BMJ: Rechtsbehelf gegen überlange Verfahrensdauer geplant

  • BMJ-Pressemitteilung

    Berlin, 26. August 2005

    Mehr Rechte für Bürgerinnen und Bürger: Rechtsbehelf gegen überlange Verfahrensdauer

    Bundesjustizministerin Brigitte Zypries hat heute einen Gesetzentwurf vorgelegt, der neue Rechtsbehelfe vorsieht, wenn das gerichtliche Verfahren zu langsam ist. „Die Gerichte in Deutschland arbeiten weit überwiegend zügig und nehmen europaweit eine Spitzenstellung ein. Dennoch gibt es bei der Verfahrensdauer erhebliche regionale Unterschiede und negative Einzelfälle. Damit Bürgerinnen und Bürger in diesen Fällen ihr Recht auf ein zügiges Verfahren besser durchsetzen können, wollen wir eine Untätigkeitsbeschwerde einführen“, sagte Bundesjustizministerin Brigitte Zypries.

    Bislang gibt es für solche Fälle im deutschen Recht keinen speziellen Rechtsbehelf. Den Betroffenen bleibt nur, eine Dienstaufsichtsbeschwerde gegen den Richter oder äußerstenfalls auch Verfassungsbeschwerde zu erheben. Eine rechtliche Möglichkeit, unmittelbar auf den Fortgang eines des konkret anhängigen Verfahrens hinzuwirken, fehlt bislang.
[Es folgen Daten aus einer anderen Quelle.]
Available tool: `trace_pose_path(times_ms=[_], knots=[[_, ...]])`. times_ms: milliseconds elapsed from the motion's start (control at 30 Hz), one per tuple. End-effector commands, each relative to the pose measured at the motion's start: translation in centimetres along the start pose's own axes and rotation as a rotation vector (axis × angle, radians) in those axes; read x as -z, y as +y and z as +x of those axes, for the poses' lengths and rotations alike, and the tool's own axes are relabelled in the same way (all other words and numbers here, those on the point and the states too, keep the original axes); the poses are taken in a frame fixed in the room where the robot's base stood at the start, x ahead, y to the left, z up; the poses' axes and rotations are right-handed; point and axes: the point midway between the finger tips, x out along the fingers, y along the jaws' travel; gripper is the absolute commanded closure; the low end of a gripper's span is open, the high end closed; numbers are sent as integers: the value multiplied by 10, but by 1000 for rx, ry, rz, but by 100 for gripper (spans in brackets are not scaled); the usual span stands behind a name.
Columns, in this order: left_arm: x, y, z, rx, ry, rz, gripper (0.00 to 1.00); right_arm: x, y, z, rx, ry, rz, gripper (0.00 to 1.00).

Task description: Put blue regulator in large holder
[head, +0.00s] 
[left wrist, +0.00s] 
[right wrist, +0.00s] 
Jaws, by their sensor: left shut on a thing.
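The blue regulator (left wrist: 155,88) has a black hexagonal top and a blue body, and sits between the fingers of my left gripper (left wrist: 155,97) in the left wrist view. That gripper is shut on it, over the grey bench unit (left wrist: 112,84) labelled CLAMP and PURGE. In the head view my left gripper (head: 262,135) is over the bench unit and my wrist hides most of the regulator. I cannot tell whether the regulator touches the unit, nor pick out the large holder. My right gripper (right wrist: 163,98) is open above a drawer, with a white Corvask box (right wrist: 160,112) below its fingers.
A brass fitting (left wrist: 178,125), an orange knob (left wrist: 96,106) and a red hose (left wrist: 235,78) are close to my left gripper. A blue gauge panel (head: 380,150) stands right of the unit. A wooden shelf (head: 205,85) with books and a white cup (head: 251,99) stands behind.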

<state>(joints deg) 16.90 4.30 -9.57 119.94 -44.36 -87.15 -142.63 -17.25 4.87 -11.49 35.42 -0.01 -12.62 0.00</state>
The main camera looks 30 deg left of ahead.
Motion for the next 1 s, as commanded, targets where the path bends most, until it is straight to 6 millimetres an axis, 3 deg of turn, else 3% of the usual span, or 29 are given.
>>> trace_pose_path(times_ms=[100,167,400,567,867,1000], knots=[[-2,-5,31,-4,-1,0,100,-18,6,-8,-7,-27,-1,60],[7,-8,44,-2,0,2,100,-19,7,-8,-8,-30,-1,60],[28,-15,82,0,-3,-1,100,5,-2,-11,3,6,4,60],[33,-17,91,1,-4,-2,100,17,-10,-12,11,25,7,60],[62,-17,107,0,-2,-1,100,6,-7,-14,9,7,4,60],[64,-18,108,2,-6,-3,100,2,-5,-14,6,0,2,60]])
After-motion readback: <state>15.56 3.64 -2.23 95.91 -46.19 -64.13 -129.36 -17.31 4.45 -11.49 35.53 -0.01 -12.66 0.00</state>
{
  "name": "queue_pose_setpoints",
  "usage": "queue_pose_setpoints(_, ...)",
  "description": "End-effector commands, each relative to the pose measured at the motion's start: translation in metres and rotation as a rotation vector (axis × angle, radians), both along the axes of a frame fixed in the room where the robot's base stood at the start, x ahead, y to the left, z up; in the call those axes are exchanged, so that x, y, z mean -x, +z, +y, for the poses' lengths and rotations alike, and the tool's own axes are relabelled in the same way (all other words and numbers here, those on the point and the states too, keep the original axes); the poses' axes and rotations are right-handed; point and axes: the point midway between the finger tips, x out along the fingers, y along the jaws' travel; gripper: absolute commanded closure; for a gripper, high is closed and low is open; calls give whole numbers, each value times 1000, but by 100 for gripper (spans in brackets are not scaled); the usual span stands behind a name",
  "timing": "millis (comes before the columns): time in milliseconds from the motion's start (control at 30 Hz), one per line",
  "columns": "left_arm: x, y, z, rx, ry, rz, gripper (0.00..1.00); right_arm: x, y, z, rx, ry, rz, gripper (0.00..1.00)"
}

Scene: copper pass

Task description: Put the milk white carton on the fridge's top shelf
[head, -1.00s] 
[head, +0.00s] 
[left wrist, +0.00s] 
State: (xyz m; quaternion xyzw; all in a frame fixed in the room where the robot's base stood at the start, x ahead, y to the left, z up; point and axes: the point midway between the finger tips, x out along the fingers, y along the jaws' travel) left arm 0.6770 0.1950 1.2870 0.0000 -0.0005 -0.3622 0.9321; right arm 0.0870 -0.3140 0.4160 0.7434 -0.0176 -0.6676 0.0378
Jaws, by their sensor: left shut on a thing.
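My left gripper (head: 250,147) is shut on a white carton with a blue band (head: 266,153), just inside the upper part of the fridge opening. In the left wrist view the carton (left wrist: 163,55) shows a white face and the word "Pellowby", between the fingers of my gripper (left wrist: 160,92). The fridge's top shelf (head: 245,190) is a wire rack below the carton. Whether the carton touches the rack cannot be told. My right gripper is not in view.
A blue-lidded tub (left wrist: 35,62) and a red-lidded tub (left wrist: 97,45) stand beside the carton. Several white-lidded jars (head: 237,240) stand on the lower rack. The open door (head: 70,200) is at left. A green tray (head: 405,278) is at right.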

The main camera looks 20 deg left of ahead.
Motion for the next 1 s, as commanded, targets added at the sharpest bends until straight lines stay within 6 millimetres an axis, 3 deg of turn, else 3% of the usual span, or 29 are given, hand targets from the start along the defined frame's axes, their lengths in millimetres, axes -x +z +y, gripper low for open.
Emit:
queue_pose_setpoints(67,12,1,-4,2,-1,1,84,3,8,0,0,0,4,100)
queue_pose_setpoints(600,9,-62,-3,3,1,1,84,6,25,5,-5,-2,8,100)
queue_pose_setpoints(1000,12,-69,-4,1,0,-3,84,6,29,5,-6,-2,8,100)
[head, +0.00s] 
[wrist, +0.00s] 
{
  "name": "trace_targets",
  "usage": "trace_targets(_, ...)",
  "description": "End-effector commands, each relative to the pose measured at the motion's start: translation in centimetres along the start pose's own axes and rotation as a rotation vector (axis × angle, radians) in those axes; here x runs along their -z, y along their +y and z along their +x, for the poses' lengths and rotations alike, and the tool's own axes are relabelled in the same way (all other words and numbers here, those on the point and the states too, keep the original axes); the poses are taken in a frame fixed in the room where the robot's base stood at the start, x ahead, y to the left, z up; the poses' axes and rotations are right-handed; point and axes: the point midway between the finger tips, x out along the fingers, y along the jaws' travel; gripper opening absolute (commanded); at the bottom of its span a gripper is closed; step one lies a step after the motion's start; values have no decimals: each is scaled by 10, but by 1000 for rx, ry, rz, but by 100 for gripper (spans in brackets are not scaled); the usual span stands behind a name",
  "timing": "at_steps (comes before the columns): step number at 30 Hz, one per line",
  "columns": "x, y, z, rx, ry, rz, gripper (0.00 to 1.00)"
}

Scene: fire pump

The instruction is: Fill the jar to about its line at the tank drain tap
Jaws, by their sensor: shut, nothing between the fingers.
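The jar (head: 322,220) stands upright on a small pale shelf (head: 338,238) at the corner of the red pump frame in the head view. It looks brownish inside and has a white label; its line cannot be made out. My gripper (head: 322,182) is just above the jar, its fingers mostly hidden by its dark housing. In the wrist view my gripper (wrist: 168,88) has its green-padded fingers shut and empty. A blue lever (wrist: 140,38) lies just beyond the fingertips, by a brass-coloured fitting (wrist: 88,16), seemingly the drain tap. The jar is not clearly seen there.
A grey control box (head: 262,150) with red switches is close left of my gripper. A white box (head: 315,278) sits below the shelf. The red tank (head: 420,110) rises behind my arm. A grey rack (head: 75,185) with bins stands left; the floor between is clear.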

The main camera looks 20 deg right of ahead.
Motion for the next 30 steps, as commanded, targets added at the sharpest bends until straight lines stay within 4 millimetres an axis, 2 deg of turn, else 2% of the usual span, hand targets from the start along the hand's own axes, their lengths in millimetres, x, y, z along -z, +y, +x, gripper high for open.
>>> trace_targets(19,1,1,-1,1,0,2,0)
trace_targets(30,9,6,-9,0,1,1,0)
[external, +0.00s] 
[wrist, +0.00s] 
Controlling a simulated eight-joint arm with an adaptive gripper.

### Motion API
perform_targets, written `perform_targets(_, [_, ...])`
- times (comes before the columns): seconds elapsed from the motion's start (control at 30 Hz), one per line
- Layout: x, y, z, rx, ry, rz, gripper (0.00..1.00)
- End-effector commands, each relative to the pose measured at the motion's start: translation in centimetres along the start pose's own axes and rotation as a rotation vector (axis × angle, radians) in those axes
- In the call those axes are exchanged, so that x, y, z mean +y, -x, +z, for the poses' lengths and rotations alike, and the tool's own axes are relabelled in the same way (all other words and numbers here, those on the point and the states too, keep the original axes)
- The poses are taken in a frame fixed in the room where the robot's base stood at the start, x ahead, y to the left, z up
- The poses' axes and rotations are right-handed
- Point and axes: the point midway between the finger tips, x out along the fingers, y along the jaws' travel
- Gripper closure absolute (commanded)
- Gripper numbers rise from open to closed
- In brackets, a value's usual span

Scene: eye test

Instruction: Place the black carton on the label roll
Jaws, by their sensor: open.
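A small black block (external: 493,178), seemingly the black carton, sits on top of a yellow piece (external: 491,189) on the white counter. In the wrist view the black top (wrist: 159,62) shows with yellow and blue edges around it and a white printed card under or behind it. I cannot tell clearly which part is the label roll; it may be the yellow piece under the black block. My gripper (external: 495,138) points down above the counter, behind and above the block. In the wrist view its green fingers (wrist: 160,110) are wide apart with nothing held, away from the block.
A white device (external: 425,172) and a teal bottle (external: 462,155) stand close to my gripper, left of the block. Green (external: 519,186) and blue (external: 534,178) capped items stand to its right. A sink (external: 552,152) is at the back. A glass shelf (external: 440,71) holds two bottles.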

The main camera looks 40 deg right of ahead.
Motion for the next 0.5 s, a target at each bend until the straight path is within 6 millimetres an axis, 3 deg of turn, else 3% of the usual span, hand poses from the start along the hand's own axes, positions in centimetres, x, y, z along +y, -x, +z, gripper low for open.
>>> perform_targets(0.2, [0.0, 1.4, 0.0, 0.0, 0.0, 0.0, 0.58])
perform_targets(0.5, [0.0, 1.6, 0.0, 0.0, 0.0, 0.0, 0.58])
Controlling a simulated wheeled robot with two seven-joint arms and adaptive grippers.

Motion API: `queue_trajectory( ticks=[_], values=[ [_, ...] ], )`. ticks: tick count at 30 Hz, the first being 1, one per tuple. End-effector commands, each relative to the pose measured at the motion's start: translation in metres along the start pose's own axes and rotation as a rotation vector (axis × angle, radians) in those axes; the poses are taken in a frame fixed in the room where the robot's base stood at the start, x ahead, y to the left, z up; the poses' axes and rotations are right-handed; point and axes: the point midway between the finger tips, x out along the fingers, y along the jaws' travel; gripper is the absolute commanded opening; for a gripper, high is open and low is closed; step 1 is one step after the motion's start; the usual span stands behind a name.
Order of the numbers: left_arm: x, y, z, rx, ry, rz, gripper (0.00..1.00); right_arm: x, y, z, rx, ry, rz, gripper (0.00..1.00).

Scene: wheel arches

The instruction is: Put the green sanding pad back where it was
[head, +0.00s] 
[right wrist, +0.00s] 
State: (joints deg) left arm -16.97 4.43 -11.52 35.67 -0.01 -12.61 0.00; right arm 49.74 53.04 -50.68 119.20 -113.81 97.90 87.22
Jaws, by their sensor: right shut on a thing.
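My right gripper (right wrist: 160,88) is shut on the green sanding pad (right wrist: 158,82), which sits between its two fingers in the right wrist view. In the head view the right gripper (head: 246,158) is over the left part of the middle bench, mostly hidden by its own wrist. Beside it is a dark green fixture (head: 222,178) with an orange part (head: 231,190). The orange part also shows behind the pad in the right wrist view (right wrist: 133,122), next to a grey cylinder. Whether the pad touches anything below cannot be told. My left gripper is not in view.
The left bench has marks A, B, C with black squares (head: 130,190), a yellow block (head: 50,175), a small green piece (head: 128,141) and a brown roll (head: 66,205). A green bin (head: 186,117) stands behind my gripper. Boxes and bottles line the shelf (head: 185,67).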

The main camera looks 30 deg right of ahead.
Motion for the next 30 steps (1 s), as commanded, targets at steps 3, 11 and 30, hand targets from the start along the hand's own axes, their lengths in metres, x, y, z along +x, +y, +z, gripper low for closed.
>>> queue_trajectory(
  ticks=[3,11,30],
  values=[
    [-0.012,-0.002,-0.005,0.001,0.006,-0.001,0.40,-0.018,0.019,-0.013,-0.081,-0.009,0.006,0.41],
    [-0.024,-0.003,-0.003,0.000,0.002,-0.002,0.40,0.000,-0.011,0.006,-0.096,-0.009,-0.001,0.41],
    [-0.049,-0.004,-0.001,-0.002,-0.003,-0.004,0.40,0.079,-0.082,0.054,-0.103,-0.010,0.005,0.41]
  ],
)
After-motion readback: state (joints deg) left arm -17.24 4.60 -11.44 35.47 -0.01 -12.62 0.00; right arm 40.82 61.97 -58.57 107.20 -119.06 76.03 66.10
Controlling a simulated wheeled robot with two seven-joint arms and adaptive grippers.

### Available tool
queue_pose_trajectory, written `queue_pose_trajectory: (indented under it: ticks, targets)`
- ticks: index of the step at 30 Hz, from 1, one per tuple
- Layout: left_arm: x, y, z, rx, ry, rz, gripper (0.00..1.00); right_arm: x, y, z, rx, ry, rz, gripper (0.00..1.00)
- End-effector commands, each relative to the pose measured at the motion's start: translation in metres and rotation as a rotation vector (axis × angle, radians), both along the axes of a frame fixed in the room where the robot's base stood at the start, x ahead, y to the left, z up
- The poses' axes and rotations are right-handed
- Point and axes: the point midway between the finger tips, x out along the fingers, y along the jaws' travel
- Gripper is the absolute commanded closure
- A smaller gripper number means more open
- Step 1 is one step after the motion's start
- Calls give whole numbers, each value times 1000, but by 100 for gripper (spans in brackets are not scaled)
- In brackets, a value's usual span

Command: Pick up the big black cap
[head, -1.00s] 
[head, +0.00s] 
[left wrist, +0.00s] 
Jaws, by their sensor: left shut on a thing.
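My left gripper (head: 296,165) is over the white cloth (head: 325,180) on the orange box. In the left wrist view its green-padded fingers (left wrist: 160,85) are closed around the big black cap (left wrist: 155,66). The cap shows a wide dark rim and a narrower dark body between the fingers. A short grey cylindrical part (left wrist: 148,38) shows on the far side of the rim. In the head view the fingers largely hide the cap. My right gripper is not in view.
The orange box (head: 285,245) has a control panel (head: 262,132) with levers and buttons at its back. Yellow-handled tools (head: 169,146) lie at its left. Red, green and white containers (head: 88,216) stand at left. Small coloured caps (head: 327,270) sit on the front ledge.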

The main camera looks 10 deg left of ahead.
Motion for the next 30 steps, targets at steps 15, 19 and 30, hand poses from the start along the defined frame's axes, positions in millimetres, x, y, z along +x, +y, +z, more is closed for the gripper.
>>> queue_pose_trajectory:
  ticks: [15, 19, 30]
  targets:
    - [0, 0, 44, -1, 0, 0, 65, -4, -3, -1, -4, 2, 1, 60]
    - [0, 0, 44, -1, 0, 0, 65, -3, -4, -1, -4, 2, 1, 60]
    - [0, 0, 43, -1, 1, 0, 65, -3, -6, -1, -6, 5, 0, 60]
    „Dem trägt der Gesetzentwurf Rechnung - Betroffene sollen ihr Recht auf ein zügiges Verfahren innerhalb eines angemessenen Zeitrahmens auch tatsächlich durchsetzen können“, unterstrich die Bundesjustizministerin.

    Fallbeispiel:
    Ein Bürger reicht bei einem Gericht Klage ein. Danach hört er längere Zeit nichts mehr vom Gericht. Auch seine Anfrage nach dem Sachstand bleibt erfolglos.

    In einem solchen Fall kann der Bürger künftig Untätigkeitsbeschwerde bei dem Gericht erheben, bei dem sein Verfahren anhängig ist. Dieses muss sich zunächst selbst mit dem Vorwurf auseinandersetzen, es habe das Verfahren ohne sachlichen Grund nicht in angemessener Frist gefördert. Hält es die Kritik im Ergebnis für zutreffend, so muss es Abhilfe leisten und rasch Maßnahmen treffen (z.B. ein Gutachten in Auftrag geben oder einen Termin für die mündliche Verhandlung ansetzen), die einen Verfahrensabschluss in einem angemessenen Zeitrahmen erwarten lassen. Diese Maßnahmen muss es unverzüglich, spätestens innerhalb einer Frist von einem Monat nach Einreichen der Beschwerde treffen.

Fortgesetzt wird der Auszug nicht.